Yes, I agree in general. But ‘dilution’ may not be the right word. The retail market does not just spread evenly to all the shopping centres and all will be affected as a result. The successful ones are mostly likely to remain popular with queue of retailers wanting to join. Shoppers will continue to visit these popular shopping centres due to their wide ranges of offerings. The already poorly occupied shopping centres will remain so with great challenges ahead to lift the occupancy rates.
The old shopping centres will face pressure from the new ones. They need to refurbish in order to meet today’s shoppers’ needs. If they do not do so, they will lose tenants moving to new shopping centres.
The new shopping centres will face financial challenge in order to attract new tenants. To attract tenants, they need to lower their rental rates in order to lure them. Strata-titled shopping centres will face challenges to re-invest themselves in order to meet the market changes due to multiple ownerships. A recent example is Plaza Sungei Wang.
In 2012, it was reported that there were discussions that also involved PPK, to put forward a proposal to the government to impose a moratorium on the construction of new shopping centres. Do you think a moratorium is needed right now? If yes, how long should the moratorium be? Should it be confined to certain areas?
I disagree on government intervention in retail property market. A freeze in shopping centre development does not resolve the oversupply situation. Let market forces adjust the demand and supply of shopping centres in Malaysia.
Existing failures and low investment returns will deter developers and retail investors from entering the market. The difficulty to obtain loans will also stop developers with limited financial resources to proceed with the projects. Empty shops with no rentals for months or even years will prevent retail investors to put money into strata-titled shopping centre developments.
With more and more consumers shopping online and major brands venturing into e-commerce, is this a threat to physical shopping malls? It was reported last year that Singapore is “over retail”, with too many malls and too few shoppers. Is Malaysia heading in that direction, or are we already there?
Online shopping (Malaysia and overseas) is a threat to brick-and-mortar shops. But it will not lead to the disappearance of physical shops.
More and more brick-and-mortar retailers in Malaysia now offer online shopping facility. This trend covers almost all retail sectors – international luxury brands, fashion clothes, fashion accessories, gifts, toys, books, electrical & electronics, furniture, hardware, buildware, grocery, foods and beverages, etc.

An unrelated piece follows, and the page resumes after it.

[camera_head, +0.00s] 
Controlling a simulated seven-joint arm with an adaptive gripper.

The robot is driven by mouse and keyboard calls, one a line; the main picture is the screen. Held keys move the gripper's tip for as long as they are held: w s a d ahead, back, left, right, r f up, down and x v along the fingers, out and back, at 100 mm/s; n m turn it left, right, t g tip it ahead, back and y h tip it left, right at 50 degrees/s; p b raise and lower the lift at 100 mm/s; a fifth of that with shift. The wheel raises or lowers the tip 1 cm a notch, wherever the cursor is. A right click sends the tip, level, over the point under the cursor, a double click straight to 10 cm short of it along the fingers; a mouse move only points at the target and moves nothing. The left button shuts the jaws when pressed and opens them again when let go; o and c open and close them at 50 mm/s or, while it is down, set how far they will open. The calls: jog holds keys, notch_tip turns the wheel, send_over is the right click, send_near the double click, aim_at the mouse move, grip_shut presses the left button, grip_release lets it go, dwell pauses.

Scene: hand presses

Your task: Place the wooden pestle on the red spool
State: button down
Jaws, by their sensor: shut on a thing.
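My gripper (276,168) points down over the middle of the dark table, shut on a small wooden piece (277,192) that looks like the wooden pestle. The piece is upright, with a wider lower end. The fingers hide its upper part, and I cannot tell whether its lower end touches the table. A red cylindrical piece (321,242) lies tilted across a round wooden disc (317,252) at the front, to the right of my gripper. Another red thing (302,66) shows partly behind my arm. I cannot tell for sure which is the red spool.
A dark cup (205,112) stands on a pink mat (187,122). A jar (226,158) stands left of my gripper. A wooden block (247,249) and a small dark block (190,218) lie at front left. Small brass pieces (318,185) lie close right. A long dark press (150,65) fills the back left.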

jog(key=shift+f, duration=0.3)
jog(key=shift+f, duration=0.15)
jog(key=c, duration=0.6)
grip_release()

At the same time, more online retailers in Malaysia are setting up physical stores. Zalora.com.my has a permanent premise at Mitsui Outlet Park. The well-known Christy Ng Shoes has set up her showroom in Damansara Utama. Popular Facebook Fatbaby ice cream has set up an ice cream parlour in Subang Jaya.
How do you see the growth of the retail industry in 2016?
Based on current market conditions and the latest Budget 2016, retail market is not expected to improve significantly in the first half of 2016.
GST has affected all retail sub-sectors (from retailers selling grocery, fashion and fashion accessories, electrical & electronics, foods and beverages and overseas travel) since 1 April 2015. Businesses of many retailers dropped from 20% to 50%. Consumers’ spending has yet to recover to pre-GST level.
The current political development in our country is affecting retail sales indirectly. The current political situation is affecting the consumer sentiment level or buying mood of Malaysian consumers. They are frustrated, they are confused and they are uncertain of their future in this country. As a result, they are less willing to buy more.
The weak Ringgit is affecting costs of goods due to higher import costs. This will lead to higher retail prices. Higher import costs are affecting all retail sectors, from grocery stores, restaurants, fashion stores, furniture stores, electrical & electronics stores, etc. Higher retail prices are now more apparent since the beginning of fourth quarter of this year. We expect Malaysian consumers’ purchasing power will decline further. The recent toll hikes will lead to another round of price increases in the next few months.
The recent Budget 2016 did not introduce measures and incentives that can spur consumers’ spending in the first half of 2016.